A grande festa (das cervejarias)

No Carnaval, festa associada à bebedeira, o Estado se rende ao patrocínio da cerveja; é preciso vetar a propaganda da bebida, como foi feito com o cigarro

O Carnaval, uma das festas mais populares do país, infelizmente evidencia um modelo bastante difundido e incentivado socialmente por aqui: o de beber excessivamente.

E, só para não perder o costume, as festas das principais cidades brasileiras estão sendo patrocinadas por grandes cervejarias. Empresas que, fornecendo uma série de aparatos para a realização dos eventos, têm como principal objetivo incentivar o consumo de álcool.

Para quem ainda duvida que o patrocínio de eventos culturais por fabricantes de bebidas estimule o consumo, um bom exemplo é o último Rock in Rio.

A cervejaria apoiadora divulgou ter atingindo o maior número de vendas da companhia mundialmente nesse tipo de ação, comercializando 1,7 milhão de copos de chopp. A marca reforçou ainda o enorme sucesso com o público jovem -público que, vale lembrar, por fatores físicos e psicológicos, é mais vulnerável a desenvolver dependência do álcool.

Como patrocinadoras, as fabricantes divulgam amplamente sua marca e estimulam livremente o consumo. Por isso, é no mínimo preocupante a posição do governo que, cedendo às pressões comerciais da Fifa, liberou a venda de bebidas alcoólicas nos estádios durante a Copa de 2014. Independentemente das regras estipuladas para o consumo, o país aceitou transpor uma lei muito bem constituída e amplamente apoiada pela população em prol de uma marca de cerveja.

A decisão contraria o que se espera do poder público em seu compromisso de zelar pelo bem-estar e pela saúde dos brasileiros. Contaria também a expectativa de leis mais rígidas com relação à publicidade de bebidas alcoólicas.

Assim como já ocorre com o cigarro, proibir a propaganda de cerveja nos meios de comunicação é fundamental para moderar o consumo. As restrições à publicidade de cigarros e derivados do tabaco, por exemplo, reduziu a prevalência de fumantes na população de 32% em 1989 para 19% em 2006.

É uma medida essencial ainda para proteger os jovens. A publicidade é um dos principais estímulos para o consumo de álcool entre crianças e adolescentes. Não por acaso, os comerciais de cerveja trazem mulheres bonitas, jovens de plásticas perfeitas, atletas e artistas consagrados. Tudo para reforçar os ideais de beleza e sucesso para quem consumir a marca da vez.
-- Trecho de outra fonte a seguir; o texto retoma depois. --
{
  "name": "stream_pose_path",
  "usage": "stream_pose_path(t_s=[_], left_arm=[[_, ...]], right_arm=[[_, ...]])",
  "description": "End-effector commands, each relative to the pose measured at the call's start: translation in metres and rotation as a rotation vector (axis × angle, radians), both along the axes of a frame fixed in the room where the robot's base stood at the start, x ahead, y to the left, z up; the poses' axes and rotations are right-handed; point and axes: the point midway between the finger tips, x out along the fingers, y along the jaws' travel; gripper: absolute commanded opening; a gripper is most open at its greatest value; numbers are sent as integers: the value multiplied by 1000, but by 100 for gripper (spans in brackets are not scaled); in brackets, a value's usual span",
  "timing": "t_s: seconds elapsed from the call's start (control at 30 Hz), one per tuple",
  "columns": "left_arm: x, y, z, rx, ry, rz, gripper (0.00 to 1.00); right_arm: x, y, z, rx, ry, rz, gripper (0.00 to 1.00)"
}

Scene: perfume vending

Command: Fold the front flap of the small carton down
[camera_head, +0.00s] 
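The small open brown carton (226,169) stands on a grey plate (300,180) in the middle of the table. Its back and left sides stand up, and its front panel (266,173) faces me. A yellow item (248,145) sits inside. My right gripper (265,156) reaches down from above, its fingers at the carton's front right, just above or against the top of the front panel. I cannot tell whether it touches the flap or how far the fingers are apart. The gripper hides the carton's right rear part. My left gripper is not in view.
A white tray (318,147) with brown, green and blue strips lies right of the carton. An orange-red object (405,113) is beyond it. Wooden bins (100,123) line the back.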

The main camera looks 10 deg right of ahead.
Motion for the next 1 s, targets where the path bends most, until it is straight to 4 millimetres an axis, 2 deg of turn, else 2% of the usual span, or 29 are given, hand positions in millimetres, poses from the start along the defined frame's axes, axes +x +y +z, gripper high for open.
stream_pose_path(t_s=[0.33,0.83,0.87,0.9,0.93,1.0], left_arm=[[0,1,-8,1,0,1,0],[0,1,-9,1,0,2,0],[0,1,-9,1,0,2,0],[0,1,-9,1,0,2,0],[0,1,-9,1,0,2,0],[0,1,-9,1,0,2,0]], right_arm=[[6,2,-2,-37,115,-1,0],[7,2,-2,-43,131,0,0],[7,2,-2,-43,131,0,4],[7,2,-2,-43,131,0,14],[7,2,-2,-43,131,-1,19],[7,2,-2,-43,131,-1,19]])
O patrocínio e a publicidade institucional também não ficam atrás. Eles respaldam a equivocada concepção do álcool como algo indissociável da organização social e cultural do país, com evidentes prejuízos para a população e para o sistema público de saúde.

No Carnaval, uma festa que já é associada à "bebedeira", a situação é ainda pior quando fica evidente o apoio do poder público local a esse tipo de patrocínio.

As empresas oferecem recursos estruturais para o evento, e o Estado parece então ver uma oportunidade de se eximir da responsabilidade de proporcionar a infraestrutura adequada para a comemoração, aceitando de bom grado o investimento cervejeiro.

É uma associação que, certamente, vai causar muitos prejuízos. Basta lembrar dos malefícios do álcool à saúde e dos mais variados tipos de violência relacionados ao seu consumo. Só no ano passado, durante o feriado de Carnaval, ocorreram 4.165 colisões no trânsito. Como saldo, 2.441 mil feridos e 213 mortos nas estradas federais.

Considerando o enorme custo social do álcool para o país, é imprescindível uma legislação mais rígida com relação à publicidade de bebidas alcoólicas, restringido inclusive o patrocínio de eventos culturais. A realidade é bem diferente de toda a alegria vista durante as comemorações. Definitivamente, cerveja não é confete de carnaval.